═════ SUPPLIED MATERIAL ═════

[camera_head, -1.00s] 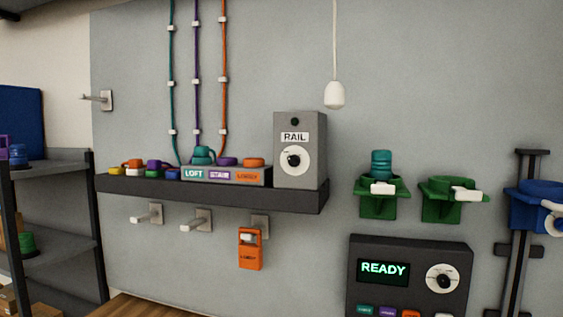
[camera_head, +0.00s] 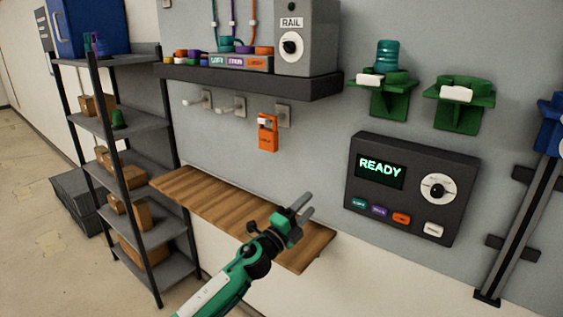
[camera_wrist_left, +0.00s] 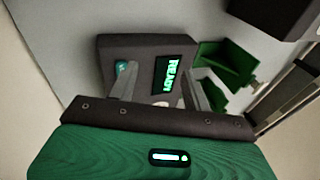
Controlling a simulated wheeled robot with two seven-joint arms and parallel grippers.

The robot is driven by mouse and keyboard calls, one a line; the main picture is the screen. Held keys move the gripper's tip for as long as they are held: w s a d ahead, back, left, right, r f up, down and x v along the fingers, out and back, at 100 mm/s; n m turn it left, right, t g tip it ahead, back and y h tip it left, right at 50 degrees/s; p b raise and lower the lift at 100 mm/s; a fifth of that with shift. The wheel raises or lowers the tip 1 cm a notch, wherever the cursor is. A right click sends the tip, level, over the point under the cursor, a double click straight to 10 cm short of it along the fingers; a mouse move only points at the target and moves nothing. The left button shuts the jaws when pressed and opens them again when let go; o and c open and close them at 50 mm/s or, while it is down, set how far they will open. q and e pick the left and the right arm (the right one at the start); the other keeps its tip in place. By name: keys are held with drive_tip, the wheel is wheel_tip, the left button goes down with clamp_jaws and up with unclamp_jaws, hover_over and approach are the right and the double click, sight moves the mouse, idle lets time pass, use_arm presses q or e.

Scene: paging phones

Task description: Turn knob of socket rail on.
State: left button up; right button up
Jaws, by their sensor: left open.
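The grey RAIL box (camera_head: 310,50) stands on the right end of the dark wall shelf, its top cut off in the head view. Its black knob on a white dial (camera_head: 291,46) faces out; the small marking is too small to read. The socket strip (camera_head: 240,62) sits left of it, with coloured plugs and cords. My left gripper (camera_head: 306,206) is open and empty, above the wooden ledge, well below and apart from the RAIL box. In the left wrist view its two fingers (camera_wrist_left: 160,92) are spread in front of the READY panel. The right gripper is out of view.
A dark panel (camera_head: 413,180) reading READY, with its own dial, is right of my gripper. Green holders (camera_head: 460,103) are above it. An orange tag (camera_head: 268,133) hangs under the dark shelf (camera_head: 250,82). The wooden ledge (camera_head: 210,197) is bare. A storage rack (camera_head: 125,160) stands left.

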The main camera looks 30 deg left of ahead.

═════

Omit the pictures, and quote the material above exactly as given.

» **ANSWER TO THIS TASK**:
[camera_head, -1.00s] 
[camera_head, +0.00s] 
[camera_wrist_left, +0.00s] 
Controlling a simulated wheeled robot with two seven-joint arms and parallel grippers.

The robot is driven by mouse and keyboard calls, one a line; the main picture is the screen. Held keys move the gripper's tip for as long as they are held: w s a d ahead, back, left, right, r f up, down and x v along the fingers, out and back, at 100 mm/s; n m turn it left, right, t g tip it ahead, back and y h tip it left, right at 50 degrees/s; p b raise and lower the lift at 100 mm/s; a fifth of that with shift. The wheel raises or lowers the tip 1 cm a notch, wherever the cursor is. A right click sends the tip, level, over the point under the cursor, a double click straight to 10 cm short of it along the fingers; a mouse move only points at the target and moves nothing. The left button shuts the jaws when pressed and opens them again when let go; o and c open and close them at 50 mm/s or, while it is down, set how far they will open. q and e pick the left and the right arm (the right one at the start); the other keeps its tip in place. By name: keys are held with drive_tip, the wheel is wheel_tip, the left button goes down with clamp_jaws and up with unclamp_jaws, hover_over and approach are the right and the double click, sight moves the mouse, idle lets time pass, use_arm presses q or e.

Scene: paging phones

Task description: Turn knob of socket rail on.
State: left button up; right button up
Jaws, by their sensor: left open.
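The grey RAIL box (camera_head: 310,50) stands on the right end of the dark wall shelf, its top cut off in the head view. Its black knob on a white dial (camera_head: 291,46) faces out; the small marking is too small to read. The socket strip (camera_head: 240,62) sits left of it, with coloured plugs and cords. My left gripper (camera_head: 306,206) is open and empty, above the wooden ledge, well below and apart from the RAIL box. In the left wrist view its two fingers (camera_wrist_left: 160,92) are spread in front of the READY panel. The right gripper is out of view.
A dark panel (camera_head: 413,180) reading READY, with its own dial, is right of my gripper. Green holders (camera_head: 460,103) are above it. An orange tag (camera_head: 268,133) hangs under the dark shelf (camera_head: 250,82). The wooden ledge (camera_head: 210,197) is bare. A storage rack (camera_head: 125,160) stands left.

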The main camera looks 30 deg left of ahead.

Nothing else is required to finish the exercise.